Volume 62
Date
2025

Family for a Day

by Reginald Manning

The last time I attended family day in prison was in 2004. I was at a different stage of my incarceration back then; I was at a different stage in my life. I was housed inside of the annex in Jessup, Maryland. Family day was offered as an incentive to help curb the routine violence of prison life. Besides the threat of losing what little restricted liberties we held, there really was no other deterrents to keep the peace. Confined people behaved for the opportunity to spend extended time with their loved ones. Prisoners took a lot on the chin to once again be in the presence of people who still counted them as human. I was so hopeless back then. I moved under the conditioning of my environment. I carried with me the customary chip Baltimore boys like me pick up on our journey. I was just an inmate serving a life sentence looking for any reason to not give up, and for me, family day was that reason.

It feels like a lifetime ago since I was housed inside of the annex. Although I am still incarcerated, serving time for me has a new meaning— a deeper purpose is not attached to my prison sentence. My want to live in pursuit of knowledge is stronger than my will to survive in functioning ignorance.

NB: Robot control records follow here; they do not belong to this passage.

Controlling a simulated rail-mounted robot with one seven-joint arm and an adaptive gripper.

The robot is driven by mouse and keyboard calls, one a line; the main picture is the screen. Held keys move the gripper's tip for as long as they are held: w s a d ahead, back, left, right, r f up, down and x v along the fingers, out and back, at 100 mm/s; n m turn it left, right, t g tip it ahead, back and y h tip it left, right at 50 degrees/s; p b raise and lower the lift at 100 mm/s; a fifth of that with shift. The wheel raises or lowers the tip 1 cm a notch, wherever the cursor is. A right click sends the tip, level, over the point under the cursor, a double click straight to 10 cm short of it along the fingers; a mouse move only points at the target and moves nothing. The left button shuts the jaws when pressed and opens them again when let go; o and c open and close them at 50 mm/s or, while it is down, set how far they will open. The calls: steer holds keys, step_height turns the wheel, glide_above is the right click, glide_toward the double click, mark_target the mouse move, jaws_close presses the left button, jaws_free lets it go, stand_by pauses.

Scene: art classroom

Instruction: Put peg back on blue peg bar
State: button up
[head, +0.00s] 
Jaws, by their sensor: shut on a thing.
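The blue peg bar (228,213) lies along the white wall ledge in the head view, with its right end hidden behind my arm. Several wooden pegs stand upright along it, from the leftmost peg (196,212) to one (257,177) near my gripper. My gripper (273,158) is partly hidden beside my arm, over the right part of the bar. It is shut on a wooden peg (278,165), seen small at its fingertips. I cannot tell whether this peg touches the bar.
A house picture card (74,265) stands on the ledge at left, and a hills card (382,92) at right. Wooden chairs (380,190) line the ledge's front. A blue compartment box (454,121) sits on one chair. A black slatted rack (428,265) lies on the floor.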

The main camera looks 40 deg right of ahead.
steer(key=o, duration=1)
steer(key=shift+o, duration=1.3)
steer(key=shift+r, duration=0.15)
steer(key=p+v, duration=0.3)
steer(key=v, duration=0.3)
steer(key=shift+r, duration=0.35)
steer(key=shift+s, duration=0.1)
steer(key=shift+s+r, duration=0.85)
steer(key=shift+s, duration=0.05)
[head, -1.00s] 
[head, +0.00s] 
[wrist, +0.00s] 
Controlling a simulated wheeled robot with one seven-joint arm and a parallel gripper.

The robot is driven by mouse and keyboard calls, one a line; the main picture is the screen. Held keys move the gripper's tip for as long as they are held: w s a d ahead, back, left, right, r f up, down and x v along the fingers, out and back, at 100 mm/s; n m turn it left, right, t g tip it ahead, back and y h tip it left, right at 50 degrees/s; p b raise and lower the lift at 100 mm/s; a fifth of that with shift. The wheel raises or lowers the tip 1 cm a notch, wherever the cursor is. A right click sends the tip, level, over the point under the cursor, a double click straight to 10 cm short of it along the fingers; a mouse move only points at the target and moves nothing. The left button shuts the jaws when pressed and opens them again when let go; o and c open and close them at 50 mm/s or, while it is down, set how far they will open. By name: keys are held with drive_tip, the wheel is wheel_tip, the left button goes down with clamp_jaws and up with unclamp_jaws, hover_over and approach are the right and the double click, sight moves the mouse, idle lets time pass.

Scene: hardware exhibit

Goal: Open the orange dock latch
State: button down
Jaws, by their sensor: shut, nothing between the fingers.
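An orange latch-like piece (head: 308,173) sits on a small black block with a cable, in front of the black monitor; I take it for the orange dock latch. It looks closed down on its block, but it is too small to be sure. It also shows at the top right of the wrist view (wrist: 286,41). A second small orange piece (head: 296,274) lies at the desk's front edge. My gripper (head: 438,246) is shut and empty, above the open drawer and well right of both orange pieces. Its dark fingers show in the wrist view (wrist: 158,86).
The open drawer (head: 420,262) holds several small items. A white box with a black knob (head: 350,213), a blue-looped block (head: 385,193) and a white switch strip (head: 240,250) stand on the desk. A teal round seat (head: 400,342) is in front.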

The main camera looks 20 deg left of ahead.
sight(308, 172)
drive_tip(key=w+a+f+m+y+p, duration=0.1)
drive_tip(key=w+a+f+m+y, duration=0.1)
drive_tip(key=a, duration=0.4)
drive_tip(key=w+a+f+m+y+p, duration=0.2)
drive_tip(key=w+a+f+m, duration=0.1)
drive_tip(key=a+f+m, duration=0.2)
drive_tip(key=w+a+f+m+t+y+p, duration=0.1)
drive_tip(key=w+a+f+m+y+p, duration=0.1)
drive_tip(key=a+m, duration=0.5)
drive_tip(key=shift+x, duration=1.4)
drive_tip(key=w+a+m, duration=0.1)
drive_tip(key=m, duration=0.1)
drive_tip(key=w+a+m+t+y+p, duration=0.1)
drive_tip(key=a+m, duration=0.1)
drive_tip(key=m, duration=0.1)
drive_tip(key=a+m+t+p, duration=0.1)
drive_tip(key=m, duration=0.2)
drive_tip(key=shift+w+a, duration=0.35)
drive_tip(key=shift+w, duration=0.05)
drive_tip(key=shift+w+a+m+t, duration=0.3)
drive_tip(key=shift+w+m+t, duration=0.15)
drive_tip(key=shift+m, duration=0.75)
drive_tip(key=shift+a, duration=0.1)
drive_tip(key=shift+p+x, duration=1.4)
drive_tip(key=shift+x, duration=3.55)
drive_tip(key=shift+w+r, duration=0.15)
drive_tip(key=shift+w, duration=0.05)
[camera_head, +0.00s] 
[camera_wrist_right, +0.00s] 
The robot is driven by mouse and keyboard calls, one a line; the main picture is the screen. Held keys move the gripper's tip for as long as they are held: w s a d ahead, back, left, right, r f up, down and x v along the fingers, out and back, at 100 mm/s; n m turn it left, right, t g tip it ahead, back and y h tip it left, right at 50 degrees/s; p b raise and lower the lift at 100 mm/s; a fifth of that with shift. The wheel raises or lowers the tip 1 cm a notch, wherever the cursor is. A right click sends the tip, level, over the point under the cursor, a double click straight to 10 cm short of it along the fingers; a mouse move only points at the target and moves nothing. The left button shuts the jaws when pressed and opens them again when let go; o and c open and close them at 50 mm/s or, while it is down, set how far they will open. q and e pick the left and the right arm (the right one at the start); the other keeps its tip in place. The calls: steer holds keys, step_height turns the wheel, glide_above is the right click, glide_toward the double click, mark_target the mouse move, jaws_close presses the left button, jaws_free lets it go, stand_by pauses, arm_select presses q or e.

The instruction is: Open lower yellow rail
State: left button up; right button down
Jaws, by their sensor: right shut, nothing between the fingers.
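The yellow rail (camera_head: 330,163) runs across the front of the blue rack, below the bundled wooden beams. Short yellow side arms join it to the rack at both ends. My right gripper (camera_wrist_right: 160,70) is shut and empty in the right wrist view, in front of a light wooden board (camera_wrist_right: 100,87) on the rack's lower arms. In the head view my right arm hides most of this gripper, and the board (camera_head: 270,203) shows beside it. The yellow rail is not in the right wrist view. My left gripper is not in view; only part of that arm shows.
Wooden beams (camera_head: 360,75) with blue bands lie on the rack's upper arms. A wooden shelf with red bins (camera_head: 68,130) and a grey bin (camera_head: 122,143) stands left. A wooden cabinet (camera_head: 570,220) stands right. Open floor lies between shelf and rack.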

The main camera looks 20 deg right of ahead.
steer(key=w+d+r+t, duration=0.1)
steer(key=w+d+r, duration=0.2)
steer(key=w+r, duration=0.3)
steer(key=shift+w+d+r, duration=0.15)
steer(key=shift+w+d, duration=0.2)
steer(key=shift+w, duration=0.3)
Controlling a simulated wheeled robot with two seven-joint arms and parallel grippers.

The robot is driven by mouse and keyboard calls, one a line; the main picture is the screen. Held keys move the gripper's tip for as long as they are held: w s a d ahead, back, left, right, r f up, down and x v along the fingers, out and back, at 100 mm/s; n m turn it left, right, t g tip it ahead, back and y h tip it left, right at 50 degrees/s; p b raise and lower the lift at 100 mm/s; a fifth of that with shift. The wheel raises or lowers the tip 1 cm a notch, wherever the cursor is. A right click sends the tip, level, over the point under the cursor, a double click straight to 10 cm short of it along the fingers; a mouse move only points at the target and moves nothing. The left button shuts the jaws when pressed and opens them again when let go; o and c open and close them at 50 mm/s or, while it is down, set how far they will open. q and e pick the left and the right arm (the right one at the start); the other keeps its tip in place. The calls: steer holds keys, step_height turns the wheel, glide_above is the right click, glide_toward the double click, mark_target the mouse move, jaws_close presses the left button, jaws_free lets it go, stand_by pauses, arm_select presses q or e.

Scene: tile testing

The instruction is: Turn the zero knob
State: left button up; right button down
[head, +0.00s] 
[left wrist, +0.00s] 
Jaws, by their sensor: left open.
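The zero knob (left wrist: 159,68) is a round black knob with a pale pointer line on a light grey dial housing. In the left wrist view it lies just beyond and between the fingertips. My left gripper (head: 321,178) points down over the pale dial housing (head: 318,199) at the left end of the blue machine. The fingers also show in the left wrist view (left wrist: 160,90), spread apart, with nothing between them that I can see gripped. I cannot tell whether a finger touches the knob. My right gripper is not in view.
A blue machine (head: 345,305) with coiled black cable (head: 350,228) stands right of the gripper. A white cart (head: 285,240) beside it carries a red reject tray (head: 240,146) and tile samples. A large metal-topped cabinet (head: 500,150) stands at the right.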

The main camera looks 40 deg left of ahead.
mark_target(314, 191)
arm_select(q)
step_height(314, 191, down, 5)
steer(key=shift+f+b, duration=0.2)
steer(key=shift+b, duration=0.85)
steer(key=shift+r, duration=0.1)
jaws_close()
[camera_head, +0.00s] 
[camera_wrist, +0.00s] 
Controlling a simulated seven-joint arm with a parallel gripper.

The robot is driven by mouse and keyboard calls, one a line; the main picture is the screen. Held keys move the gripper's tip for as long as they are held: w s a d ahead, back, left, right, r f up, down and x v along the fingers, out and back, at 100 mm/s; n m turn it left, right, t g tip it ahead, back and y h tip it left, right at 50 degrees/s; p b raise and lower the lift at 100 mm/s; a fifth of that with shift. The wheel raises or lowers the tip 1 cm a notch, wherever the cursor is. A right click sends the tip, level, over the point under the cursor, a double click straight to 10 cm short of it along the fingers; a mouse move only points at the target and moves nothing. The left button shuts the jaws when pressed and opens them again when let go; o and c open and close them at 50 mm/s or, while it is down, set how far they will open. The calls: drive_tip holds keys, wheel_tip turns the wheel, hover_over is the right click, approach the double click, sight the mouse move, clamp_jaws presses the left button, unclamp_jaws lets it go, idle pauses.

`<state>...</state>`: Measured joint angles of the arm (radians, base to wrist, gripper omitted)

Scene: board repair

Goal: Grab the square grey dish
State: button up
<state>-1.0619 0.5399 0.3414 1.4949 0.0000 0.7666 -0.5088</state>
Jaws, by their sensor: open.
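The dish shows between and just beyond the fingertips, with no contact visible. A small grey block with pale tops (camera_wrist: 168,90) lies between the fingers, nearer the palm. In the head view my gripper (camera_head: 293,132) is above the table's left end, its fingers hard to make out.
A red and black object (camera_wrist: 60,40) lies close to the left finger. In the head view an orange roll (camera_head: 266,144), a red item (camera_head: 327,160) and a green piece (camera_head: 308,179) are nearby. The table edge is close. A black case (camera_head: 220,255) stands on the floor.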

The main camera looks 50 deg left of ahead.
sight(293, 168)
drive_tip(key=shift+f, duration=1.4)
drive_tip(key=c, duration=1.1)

In January of 2022, I was accepted as one of the first 25 students into Georgetown University’s Bachelor of Liberal Arts program at the Patuxent Institution. Ideally, the opportunity presented me with a chance to rewrite my story or at the very least take control of my own narrative. Being convicted can feel as if your crime has become a foul added layer of skin, an unconcealable smudge on the face of your humanity that dictates the terms of your every interaction until the stilling of your heart. Being accepted into Georgetown and making it infraction free to attend a family day both represented a reprieve from the hopelessness of prison. One by way of the subtle nature of love, the other, by way of intrusive force of education.